As an intern, Madaffari works for both the marketing and editorial departments. She does substantial research and in-person promotion, but she also received the opportunity to write a brief feature about local artist Daniel Maltzman that will run in the fall edition of the magazine.

“I loved him, and I loved his studio,” Madafarri says. “I didn’t want to leave. It was really interesting, but it was so exciting.”

Madaffari says she found her internship with Hollywood Life before she left for Los Angeles, but she didn’t interview for the job until she had landed in L.A. In fact, the process of applying for and being accepted to Hollywood Life proved fairly simple.

“My interview was not really an interview,” Madaffari says. “It was, you already have (the internship). We’re going to tell you what you’re going to do. When do you want to start?

“So I knew at my interview, so it wasn’t like I got exciting news, but I was excited when they told me.”

Her supervisor has been so pleased with her work thus far—and with the feature she wrote—that Madaffari will be given another story assignment, and she’ll get to attend a photo shoot for a young starlet feature in the magazine. She credits her fast start to the lessons she learned in her Media Writing class.

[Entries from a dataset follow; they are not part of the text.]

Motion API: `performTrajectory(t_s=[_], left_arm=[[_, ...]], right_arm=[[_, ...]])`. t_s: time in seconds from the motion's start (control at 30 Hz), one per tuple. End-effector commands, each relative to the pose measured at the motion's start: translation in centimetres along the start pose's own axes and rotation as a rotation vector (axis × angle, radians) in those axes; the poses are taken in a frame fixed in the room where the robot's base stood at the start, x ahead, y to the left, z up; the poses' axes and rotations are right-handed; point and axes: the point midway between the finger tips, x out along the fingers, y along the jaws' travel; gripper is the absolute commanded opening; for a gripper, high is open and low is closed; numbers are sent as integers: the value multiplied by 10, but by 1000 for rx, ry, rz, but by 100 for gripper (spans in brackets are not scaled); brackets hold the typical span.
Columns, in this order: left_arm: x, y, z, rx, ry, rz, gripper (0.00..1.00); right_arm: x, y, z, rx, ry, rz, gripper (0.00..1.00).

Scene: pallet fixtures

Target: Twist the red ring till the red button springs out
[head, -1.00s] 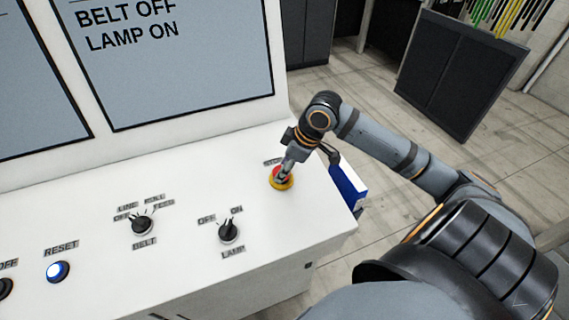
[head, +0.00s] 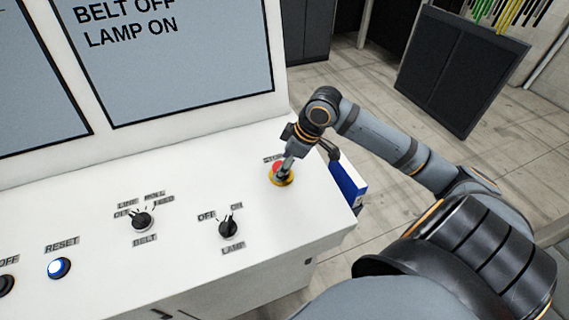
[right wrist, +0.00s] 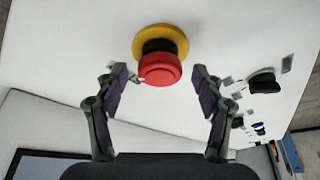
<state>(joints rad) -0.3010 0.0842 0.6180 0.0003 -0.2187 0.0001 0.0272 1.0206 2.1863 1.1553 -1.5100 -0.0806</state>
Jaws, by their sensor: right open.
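The red button (head: 280,168) stands on a yellow base plate (head: 283,182) on the white panel, beside the STOP label. In the right wrist view the red cap (right wrist: 158,69) has a dark collar under it, above the yellow plate (right wrist: 160,34). My right gripper (head: 287,170) is over the button. In the right wrist view its fingers (right wrist: 158,86) are apart on either side of the red cap, with visible gaps, so it is open. The separate ring cannot be told from the cap. My left gripper is not in view.
On the same panel stand a LAMP selector (head: 229,229), a BELT selector (head: 141,222) and a lit RESET button (head: 59,268). A screen (head: 190,60) rises behind and reads BELT OFF, LAMP ON. A blue and white box (head: 347,182) hangs at the panel's right edge.

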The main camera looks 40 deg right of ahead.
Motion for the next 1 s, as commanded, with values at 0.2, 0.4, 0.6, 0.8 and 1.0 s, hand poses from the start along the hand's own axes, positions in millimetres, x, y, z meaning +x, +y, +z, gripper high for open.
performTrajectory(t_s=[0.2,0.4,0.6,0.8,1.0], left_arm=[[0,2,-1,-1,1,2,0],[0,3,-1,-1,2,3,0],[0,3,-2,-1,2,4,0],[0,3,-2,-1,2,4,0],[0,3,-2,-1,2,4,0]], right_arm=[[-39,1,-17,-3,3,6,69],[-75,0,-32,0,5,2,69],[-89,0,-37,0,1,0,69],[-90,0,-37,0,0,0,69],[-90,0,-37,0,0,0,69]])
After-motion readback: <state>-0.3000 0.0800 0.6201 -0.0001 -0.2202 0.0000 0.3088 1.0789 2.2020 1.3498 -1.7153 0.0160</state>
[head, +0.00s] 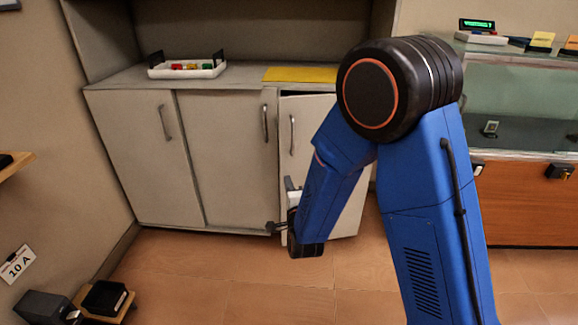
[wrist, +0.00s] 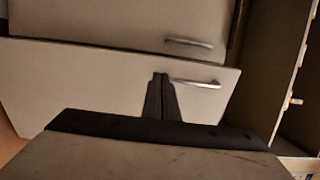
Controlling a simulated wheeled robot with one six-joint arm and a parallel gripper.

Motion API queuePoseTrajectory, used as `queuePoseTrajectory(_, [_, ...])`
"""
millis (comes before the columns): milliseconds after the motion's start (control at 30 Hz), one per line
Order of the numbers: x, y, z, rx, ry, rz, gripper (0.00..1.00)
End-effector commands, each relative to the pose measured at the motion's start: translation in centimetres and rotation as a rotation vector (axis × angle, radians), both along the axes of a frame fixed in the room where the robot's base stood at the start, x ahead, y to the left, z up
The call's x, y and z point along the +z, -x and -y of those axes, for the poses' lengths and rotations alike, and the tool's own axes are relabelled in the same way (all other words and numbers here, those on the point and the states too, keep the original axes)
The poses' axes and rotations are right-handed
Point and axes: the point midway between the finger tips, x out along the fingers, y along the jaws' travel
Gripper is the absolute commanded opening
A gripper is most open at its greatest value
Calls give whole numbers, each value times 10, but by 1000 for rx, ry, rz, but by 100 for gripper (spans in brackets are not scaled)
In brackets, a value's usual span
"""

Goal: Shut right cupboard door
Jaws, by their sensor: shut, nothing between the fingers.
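The right cupboard door (head: 309,120) is a pale panel with an upright metal handle (head: 292,135). My gripper (head: 271,227) is shut and empty, low down by the door's left edge. In the wrist view my gripper (wrist: 160,76) is in front of a pale door panel (wrist: 100,85), beside its handle (wrist: 195,83). I cannot tell whether the fingers touch the panel.
Two other cupboard doors, the left (head: 140,150) and middle (head: 225,140), look shut. A white tray (head: 187,69) and yellow sheet (head: 300,74) lie on the counter. A glass display case (head: 520,110) stands at right. The tiled floor (head: 220,275) in front is clear.

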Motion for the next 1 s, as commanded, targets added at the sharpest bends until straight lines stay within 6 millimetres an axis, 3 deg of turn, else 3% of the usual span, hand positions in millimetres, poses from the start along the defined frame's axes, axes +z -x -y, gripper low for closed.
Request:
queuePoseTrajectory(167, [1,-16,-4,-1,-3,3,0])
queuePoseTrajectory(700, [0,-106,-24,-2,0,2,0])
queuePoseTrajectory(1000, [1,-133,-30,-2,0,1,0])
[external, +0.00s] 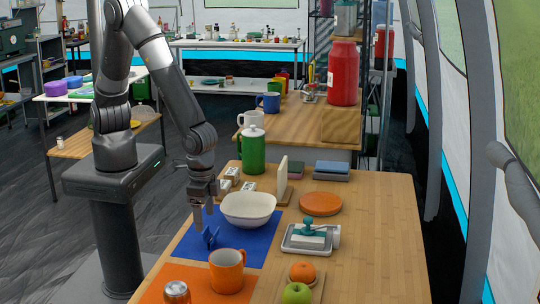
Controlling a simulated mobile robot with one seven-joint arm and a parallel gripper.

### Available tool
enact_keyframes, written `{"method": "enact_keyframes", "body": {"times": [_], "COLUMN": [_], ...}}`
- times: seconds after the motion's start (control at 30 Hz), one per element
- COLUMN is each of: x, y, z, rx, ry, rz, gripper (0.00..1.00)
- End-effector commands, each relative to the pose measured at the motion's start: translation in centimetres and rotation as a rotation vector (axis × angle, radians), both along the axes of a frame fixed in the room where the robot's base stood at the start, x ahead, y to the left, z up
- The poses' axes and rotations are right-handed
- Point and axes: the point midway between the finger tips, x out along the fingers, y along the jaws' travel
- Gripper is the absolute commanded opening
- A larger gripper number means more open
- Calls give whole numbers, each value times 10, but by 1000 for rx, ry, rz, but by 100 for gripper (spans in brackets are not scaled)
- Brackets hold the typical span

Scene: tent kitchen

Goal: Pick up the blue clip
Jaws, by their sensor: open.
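The blue clip (211,238) stands on the blue mat (258,249) near the table's left edge. It is small in the external view and its fine shape is hard to make out. My gripper (203,226) points down just above the clip, its fingers apart and empty. The fingertips are close to the clip's top; I cannot tell whether they touch it or lie in front of it.
A white bowl (248,208) stands on the mat close to the right of my gripper. An orange mug (227,270) stands in front on an orange mat (185,280). A green canister (252,150) and a white upright board (282,179) stand behind. Bare wood lies at the table's right.

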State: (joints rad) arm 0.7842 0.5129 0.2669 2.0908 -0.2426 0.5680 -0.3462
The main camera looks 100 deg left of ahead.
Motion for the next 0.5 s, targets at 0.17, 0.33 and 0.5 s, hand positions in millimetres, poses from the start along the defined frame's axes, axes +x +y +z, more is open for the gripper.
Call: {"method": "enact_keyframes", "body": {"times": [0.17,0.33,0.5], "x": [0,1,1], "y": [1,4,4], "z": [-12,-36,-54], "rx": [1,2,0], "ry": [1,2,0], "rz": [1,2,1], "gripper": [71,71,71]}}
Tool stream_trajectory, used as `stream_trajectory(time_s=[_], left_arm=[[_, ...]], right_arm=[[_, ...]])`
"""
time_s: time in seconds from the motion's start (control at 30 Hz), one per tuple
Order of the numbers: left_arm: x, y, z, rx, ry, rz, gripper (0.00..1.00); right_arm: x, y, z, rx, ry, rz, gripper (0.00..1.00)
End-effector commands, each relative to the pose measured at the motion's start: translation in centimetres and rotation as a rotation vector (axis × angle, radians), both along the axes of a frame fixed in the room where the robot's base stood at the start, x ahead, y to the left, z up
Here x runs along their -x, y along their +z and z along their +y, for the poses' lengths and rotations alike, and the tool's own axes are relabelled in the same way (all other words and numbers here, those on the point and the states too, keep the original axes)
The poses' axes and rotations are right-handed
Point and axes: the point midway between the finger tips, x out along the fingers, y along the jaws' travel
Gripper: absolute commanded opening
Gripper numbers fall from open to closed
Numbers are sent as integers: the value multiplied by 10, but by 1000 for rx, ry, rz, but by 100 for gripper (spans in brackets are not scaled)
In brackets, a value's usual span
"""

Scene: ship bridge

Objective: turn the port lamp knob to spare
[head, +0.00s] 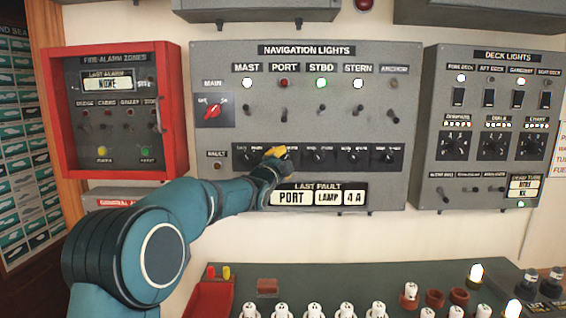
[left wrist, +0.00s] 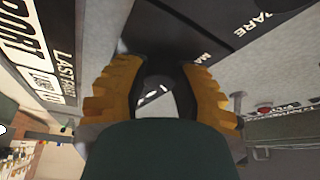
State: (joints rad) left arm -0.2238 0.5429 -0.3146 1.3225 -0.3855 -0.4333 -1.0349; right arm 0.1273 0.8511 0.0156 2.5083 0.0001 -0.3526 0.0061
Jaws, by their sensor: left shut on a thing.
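The navigation lights panel (head: 225,130) is grey, with a row of lamp knobs on black plates low on it. My left gripper (head: 276,152) is at the second plate, under the PORT column, and hides the port lamp knob there. In the left wrist view its yellow fingers (left wrist: 156,100) are shut on the dark knob (left wrist: 155,82), which shows only partly between them. The black plate (left wrist: 205,30) beside it bears the words "SPARE" and a partly hidden "MA". The knob's pointing direction cannot be told. The port lamp (head: 283,83) is red. My right gripper is not in view.
The last-fault display (head: 318,197) below reads PORT, LAMP, 4 A. The neighbouring starboard knob (head: 317,156) is close to the right of my gripper. A red fire alarm box (head: 115,110) stands left, the deck lights panel (head: 485,130) right. A console (head: 350,280) lies below.

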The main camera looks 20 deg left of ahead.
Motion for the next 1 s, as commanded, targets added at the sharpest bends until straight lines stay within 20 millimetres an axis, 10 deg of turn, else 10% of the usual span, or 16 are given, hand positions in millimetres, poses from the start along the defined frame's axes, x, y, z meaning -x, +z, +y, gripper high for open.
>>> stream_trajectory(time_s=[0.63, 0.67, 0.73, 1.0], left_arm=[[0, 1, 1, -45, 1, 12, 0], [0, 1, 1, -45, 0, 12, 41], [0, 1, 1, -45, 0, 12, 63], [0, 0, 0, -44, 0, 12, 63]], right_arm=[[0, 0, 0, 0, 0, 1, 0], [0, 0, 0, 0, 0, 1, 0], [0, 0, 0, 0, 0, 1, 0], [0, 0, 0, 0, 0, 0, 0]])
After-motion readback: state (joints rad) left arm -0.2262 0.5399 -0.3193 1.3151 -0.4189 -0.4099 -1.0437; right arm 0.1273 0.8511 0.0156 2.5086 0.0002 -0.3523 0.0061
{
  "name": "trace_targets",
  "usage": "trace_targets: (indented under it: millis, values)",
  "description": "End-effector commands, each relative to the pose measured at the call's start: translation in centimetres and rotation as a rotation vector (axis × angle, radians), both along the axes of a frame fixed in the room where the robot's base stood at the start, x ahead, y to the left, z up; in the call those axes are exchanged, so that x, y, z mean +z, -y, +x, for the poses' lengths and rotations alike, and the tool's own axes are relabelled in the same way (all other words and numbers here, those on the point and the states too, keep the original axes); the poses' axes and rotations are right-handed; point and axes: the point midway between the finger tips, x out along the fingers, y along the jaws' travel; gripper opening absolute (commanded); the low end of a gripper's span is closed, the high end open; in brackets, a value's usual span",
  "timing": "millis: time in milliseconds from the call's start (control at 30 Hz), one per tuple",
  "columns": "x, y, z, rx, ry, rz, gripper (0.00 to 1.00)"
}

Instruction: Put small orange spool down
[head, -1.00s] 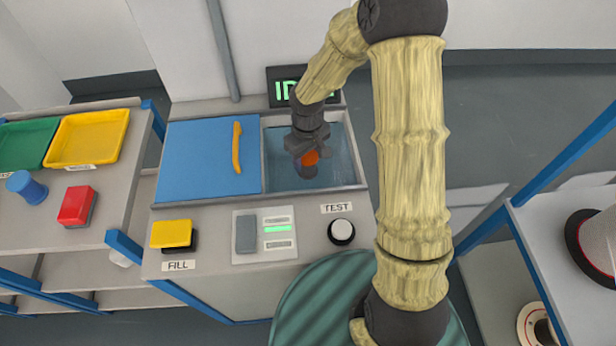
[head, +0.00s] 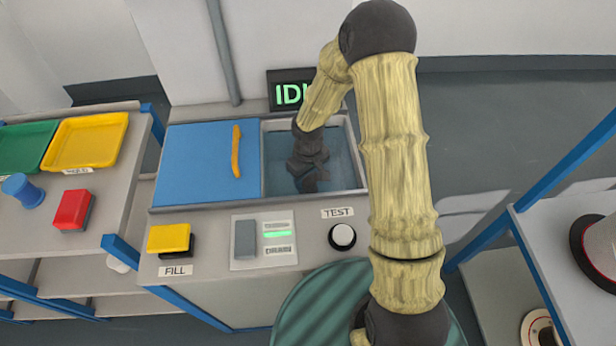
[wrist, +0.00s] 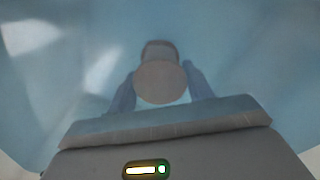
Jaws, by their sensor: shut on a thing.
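My gripper (head: 312,180) reaches down into the open water basin (head: 352,165) on the grey bench, and its lower part is under the bluish water. In the wrist view, its two fingers are closed on the sides of the small spool (wrist: 160,82), whose round end faces the camera. Through the water the spool looks greyish-pink rather than orange. In the head view the spool is hidden by my gripper and the water. I cannot tell whether the spool touches the basin floor.
In front are a yellow FILL button (head: 169,237), a DRAIN switch panel (head: 263,240) and a TEST button (head: 343,236). A display (head: 288,92) stands behind. Shelves flank both sides.

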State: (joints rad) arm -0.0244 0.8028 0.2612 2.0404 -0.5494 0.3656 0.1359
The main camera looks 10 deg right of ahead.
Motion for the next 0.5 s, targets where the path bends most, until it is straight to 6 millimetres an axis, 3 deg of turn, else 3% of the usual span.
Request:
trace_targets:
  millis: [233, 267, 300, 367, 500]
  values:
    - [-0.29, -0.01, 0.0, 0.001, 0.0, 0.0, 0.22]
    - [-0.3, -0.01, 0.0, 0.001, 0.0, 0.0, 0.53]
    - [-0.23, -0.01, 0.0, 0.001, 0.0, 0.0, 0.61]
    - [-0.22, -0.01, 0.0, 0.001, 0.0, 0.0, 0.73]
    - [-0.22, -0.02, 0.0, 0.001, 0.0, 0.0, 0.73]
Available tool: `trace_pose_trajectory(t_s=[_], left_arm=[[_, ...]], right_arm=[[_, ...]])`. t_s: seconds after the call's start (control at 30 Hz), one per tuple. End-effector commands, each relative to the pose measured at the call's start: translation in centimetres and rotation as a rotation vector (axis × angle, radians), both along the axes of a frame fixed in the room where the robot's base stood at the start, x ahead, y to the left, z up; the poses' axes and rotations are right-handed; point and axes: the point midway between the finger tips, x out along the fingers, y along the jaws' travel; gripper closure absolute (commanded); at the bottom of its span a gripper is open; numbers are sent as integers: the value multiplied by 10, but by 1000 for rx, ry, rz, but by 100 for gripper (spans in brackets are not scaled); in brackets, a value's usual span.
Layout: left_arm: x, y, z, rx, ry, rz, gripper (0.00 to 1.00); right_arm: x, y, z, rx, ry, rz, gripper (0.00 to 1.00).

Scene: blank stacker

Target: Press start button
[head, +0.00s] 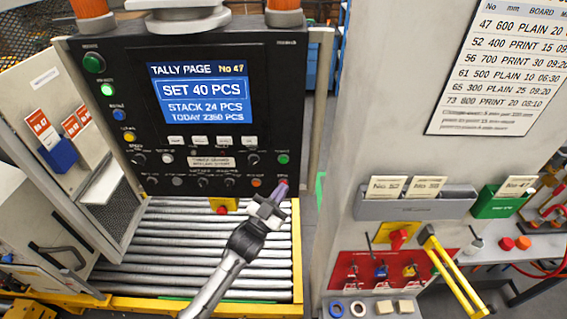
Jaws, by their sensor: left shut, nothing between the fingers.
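The black control panel (215,60) has a blue screen (202,93) reading "SET 40 PCS", "STACK 24 PCS". A large green button (93,62) is at its upper left, with a lit green button (107,89) below it. A small green button (283,159) is at its lower right, with a red button (284,182) below that. The button labels are too small to read. My left gripper (279,191) is shut and empty, its tips at the red button; I cannot tell whether they touch it. My right gripper is out of view.
A roller conveyor (160,255) with yellow edges lies below the panel. An open cabinet door (50,110) with a blue card holder stands at left. A grey pillar (385,90) with card trays, a red lock board (365,272) and a yellow handle stands at right.

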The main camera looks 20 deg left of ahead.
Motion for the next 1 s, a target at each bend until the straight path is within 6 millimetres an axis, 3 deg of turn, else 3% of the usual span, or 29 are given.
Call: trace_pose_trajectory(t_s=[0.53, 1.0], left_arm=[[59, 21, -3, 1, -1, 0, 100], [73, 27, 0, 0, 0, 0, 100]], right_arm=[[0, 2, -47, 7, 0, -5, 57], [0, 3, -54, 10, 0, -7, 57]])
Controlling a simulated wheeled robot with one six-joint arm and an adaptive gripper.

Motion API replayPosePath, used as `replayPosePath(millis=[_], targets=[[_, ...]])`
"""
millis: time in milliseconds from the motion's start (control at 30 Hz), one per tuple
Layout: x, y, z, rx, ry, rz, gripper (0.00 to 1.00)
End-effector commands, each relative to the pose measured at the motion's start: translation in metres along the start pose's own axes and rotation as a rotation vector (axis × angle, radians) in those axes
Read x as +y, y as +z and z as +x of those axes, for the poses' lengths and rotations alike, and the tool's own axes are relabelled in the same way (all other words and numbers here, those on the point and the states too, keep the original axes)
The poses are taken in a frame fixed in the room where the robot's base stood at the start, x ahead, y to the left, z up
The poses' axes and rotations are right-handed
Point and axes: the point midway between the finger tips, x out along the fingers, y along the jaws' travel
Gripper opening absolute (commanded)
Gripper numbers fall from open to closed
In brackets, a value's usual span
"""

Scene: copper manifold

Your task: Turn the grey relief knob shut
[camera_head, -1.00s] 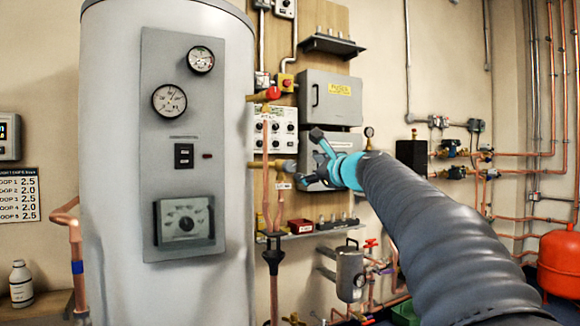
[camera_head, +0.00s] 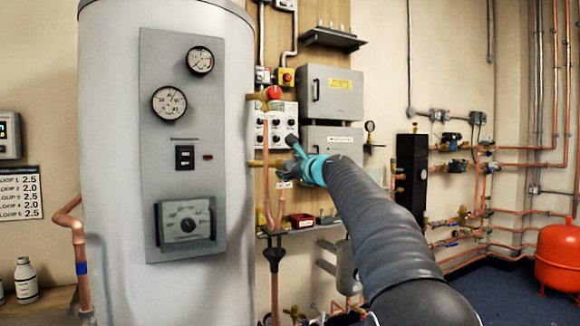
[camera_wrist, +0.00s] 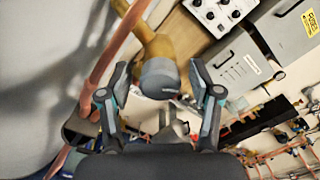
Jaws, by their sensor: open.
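The grey relief knob (camera_wrist: 160,77) is a round cap on the end of a brass valve body (camera_wrist: 150,40), seen in the wrist view. My gripper (camera_wrist: 158,88) is open, with one finger to the left of the knob and one to the right. Gaps show on both sides, and I see no contact. In the head view my gripper (camera_head: 296,150) is just right of the brass fitting (camera_head: 262,163) beside the tank. The knob is mostly hidden there by my gripper.
The white tank (camera_head: 115,130) stands close on the left. A copper pipe (camera_wrist: 105,65) runs just left of my gripper. Behind are a knobbed control panel (camera_head: 283,125) and grey boxes (camera_head: 330,85). A shelf with a red tray (camera_head: 301,221) lies below.

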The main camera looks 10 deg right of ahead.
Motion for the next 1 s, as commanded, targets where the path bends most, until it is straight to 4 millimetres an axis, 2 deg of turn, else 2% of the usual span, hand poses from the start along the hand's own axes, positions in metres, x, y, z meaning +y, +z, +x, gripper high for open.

“Media Writing really taught me a lot,” she says, “because I’ve always been wordy in my writing. Media Writing helped tone it down.”

Madaffari says her ultimate career goals are to freelance for National Geographic (“That’s a dream. That would be exciting.”) or to write a regular column for a magazine, so she says she hopes the internship will provide her with invaluable writing experience and useful information on how a magazine operates.

But she’s also interested in acting, so living in Los Angeles, while an intimidating prospect a month ago, has been a lively and exciting—if not distant—enterprise for Madaffari.

“I feel like everyone I meet is important, looks important or wants to be important,” she says. “And I feel like everyone I know is pseudo-famous or close to being famous or knows someone who is famous. I feel like I’m so close.

“I really love acting, and I would love to do that, too, because I love writing and acting. I wouldn’t mind being an actress, so either way I’ll be starving.”

Intern Insider will run one to two times a week during the summer and will feature brief stories about some of the interns from the School of Communications.

Madaffari is now enjoying her time away from home.